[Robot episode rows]

BEGIN

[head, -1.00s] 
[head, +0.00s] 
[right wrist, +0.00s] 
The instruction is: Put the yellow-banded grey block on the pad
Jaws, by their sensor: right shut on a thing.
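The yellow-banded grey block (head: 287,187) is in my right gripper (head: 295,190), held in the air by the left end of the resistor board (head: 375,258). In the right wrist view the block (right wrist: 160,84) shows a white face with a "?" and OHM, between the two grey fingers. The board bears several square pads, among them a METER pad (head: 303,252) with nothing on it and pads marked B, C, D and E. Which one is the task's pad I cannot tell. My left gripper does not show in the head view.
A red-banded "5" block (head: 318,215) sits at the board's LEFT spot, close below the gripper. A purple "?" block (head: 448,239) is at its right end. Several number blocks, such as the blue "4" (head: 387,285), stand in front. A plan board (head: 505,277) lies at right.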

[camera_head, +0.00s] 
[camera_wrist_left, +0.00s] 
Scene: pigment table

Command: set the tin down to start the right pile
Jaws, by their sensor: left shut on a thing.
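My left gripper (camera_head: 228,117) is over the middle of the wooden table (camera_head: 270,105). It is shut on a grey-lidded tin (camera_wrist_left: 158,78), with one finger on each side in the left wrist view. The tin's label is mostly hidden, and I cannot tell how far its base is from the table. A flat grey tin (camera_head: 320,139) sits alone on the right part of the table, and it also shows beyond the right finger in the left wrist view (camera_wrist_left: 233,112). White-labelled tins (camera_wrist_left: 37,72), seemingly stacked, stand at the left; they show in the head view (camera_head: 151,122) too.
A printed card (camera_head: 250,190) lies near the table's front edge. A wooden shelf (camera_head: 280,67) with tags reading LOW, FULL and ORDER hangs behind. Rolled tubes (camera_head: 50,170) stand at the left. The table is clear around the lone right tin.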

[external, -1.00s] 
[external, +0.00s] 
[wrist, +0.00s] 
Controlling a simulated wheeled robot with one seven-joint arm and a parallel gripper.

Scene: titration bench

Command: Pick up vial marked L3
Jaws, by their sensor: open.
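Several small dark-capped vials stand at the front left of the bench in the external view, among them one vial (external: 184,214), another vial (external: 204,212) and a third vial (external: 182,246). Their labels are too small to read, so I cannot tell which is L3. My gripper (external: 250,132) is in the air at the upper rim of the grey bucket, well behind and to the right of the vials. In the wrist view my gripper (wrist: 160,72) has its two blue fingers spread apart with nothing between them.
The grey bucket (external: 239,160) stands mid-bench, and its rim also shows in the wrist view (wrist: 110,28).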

END

• [Problem]
Copy verbatim the line that contains "[right wrist, +0.00s]", the line that contains "The instruction is: Put", and all lines between them.

• [The reply]
[right wrist, +0.00s] 
The instruction is: Put the yellow-banded grey block on the pad

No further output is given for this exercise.